• **CHALLENGE**: Write out all lines holding the word "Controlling".

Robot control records
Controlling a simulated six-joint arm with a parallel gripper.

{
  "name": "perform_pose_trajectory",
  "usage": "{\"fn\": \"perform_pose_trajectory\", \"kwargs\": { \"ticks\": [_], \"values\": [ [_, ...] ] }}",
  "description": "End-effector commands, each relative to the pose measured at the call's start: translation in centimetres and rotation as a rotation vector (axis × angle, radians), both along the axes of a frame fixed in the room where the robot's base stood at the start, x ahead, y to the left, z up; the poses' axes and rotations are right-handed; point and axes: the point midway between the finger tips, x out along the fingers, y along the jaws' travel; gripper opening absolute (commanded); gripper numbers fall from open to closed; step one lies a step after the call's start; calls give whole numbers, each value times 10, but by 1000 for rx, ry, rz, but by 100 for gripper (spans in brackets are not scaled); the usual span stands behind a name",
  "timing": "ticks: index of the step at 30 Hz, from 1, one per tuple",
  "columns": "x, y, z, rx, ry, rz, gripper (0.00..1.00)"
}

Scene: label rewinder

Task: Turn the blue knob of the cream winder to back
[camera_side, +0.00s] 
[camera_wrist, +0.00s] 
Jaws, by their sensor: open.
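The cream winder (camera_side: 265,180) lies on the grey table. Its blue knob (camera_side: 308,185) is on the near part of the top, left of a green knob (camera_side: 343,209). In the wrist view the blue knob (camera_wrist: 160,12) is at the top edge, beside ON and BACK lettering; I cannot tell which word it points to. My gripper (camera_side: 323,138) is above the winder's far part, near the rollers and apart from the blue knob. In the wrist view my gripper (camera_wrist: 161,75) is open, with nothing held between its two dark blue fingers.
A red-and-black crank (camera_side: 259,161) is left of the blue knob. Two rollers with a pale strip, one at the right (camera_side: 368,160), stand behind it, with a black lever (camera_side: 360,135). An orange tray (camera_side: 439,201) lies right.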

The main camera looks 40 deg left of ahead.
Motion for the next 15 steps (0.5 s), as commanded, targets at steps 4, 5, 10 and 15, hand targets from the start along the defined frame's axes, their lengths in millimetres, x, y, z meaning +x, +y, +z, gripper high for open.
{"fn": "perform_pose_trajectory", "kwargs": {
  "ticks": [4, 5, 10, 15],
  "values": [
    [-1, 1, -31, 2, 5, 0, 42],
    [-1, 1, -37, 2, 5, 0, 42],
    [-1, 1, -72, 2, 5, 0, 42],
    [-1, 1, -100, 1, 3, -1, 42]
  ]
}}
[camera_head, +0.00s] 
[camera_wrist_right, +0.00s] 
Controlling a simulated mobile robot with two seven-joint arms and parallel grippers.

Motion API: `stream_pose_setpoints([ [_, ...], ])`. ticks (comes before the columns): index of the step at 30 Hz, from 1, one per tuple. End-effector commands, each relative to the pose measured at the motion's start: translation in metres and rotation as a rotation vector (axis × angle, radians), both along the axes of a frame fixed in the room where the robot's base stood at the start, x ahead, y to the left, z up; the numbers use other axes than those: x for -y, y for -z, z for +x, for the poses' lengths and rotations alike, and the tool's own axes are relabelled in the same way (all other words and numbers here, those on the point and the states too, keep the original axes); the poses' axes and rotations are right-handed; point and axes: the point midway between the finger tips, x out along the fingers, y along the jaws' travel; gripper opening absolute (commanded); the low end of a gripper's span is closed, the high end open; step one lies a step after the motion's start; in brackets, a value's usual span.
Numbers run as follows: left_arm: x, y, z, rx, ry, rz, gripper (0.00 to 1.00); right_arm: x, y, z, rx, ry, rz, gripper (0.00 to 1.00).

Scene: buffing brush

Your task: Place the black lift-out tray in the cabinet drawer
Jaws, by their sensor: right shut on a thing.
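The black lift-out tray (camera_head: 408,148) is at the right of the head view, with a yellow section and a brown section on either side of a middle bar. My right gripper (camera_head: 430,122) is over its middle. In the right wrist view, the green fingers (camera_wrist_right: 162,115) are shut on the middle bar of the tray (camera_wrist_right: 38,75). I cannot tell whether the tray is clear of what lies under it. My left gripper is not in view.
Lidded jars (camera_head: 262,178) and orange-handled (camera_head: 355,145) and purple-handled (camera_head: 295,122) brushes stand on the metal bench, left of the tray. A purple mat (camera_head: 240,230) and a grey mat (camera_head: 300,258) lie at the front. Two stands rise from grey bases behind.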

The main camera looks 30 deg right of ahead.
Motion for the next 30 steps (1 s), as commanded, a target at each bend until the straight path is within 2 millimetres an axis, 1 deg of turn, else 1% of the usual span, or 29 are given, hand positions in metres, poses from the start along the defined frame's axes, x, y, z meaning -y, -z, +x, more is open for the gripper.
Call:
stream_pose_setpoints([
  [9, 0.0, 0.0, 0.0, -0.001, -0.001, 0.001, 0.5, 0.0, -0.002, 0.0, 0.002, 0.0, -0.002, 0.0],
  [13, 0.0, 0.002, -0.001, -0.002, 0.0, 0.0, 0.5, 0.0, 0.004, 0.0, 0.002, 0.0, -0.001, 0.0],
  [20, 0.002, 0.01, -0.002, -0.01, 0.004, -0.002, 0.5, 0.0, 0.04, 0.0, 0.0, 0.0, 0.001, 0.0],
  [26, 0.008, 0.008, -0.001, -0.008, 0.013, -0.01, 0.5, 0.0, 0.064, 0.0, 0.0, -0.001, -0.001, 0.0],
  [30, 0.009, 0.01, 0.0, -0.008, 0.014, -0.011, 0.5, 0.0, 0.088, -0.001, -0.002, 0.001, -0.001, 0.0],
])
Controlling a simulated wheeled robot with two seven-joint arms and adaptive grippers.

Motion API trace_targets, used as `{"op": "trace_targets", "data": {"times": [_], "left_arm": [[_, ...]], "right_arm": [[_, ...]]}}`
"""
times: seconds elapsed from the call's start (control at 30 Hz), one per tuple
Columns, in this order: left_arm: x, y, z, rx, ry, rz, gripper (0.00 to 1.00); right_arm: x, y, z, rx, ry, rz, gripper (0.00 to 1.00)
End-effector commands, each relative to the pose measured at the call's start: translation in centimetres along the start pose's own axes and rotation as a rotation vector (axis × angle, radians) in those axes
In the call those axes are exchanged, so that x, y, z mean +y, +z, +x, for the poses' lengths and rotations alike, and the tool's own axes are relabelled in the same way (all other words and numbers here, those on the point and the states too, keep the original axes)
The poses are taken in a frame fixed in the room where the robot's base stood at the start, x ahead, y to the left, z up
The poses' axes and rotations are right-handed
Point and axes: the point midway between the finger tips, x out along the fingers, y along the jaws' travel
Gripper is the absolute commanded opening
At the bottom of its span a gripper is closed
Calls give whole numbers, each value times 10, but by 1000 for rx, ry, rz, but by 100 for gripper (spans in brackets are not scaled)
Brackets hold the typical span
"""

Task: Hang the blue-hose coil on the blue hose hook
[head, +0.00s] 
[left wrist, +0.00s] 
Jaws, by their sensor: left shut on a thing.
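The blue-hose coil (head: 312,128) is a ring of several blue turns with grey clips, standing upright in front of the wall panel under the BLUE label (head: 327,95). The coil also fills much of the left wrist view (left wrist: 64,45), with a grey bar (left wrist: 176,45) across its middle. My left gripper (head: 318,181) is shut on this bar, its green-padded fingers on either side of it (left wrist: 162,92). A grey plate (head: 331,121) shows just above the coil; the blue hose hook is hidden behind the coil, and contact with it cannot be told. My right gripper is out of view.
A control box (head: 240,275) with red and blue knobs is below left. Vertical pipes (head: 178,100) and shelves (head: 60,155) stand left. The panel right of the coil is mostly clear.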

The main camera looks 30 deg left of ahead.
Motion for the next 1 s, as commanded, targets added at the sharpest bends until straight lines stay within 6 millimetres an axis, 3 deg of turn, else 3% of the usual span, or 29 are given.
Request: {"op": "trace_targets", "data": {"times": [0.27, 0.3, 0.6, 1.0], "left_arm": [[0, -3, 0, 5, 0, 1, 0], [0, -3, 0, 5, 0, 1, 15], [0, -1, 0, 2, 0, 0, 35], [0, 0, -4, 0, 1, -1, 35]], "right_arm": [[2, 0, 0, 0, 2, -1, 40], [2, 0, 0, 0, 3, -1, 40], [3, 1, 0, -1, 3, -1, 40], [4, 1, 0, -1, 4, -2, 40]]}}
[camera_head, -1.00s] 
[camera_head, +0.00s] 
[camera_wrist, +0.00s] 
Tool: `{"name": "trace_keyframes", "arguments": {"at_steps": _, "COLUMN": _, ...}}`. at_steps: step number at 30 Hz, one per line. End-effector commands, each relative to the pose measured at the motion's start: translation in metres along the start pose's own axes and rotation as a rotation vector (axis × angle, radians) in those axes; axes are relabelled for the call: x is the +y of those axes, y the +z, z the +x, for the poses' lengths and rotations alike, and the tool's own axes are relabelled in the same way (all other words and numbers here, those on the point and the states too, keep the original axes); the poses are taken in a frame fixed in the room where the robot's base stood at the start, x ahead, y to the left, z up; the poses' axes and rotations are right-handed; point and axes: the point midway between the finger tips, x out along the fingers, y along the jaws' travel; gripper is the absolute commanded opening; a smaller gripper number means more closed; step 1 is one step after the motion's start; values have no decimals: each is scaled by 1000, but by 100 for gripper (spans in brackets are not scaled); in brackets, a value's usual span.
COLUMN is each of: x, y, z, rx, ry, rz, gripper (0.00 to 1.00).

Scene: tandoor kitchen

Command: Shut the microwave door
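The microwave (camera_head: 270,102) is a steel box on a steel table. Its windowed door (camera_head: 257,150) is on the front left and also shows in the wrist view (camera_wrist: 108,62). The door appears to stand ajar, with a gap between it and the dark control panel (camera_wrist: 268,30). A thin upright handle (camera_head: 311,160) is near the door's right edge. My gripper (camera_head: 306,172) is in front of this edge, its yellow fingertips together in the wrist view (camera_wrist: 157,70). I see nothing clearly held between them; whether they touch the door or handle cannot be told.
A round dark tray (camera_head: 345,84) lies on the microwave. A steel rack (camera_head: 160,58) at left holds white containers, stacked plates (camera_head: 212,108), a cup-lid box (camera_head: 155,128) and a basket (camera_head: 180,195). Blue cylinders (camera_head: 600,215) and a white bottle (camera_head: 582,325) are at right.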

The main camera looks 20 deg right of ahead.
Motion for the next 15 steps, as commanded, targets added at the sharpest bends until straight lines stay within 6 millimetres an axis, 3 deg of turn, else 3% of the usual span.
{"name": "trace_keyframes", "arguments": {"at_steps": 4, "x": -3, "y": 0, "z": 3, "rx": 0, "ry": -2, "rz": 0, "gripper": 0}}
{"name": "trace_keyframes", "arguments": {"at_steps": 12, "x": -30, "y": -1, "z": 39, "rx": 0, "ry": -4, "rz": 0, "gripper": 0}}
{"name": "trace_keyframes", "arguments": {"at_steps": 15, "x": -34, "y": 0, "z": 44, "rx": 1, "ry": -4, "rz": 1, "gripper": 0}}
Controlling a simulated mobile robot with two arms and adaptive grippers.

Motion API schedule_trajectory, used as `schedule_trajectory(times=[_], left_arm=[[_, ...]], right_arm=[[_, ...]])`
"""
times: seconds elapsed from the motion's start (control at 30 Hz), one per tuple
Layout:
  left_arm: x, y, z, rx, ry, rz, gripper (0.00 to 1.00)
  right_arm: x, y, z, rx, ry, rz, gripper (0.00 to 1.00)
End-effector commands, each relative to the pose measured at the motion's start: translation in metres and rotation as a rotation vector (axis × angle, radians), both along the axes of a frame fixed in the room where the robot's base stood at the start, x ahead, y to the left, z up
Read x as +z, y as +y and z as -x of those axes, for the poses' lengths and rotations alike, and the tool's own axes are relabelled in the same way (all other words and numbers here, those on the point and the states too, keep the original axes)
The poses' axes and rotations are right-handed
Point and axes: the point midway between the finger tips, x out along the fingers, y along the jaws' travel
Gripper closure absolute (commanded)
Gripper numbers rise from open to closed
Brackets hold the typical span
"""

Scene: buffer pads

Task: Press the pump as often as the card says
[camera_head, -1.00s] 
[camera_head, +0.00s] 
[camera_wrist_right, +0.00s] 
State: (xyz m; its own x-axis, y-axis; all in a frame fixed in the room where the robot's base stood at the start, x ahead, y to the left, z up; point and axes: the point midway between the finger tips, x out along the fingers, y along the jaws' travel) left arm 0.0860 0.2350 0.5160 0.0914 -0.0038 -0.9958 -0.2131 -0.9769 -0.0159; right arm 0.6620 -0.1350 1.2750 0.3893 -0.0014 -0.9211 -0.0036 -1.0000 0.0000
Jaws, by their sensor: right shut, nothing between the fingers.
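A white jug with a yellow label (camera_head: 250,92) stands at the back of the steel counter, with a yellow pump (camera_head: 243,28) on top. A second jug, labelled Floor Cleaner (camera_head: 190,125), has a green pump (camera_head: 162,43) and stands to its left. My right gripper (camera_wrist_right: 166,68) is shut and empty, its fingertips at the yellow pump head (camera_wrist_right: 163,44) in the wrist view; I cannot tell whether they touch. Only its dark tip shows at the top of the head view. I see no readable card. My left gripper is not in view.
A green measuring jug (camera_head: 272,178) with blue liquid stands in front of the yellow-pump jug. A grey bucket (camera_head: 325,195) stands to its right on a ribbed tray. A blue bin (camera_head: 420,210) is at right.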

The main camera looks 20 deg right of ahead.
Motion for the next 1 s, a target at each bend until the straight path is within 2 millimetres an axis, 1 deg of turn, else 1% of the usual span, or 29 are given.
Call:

• **ANSWER TO THIS PROBLEM**:
Controlling a simulated six-joint arm with a parallel gripper.
Controlling a simulated mobile robot with two seven-joint arms and parallel grippers.
Controlling a simulated wheeled robot with two seven-joint arms and adaptive grippers.
Controlling a simulated mobile robot with two arms and adaptive grippers.

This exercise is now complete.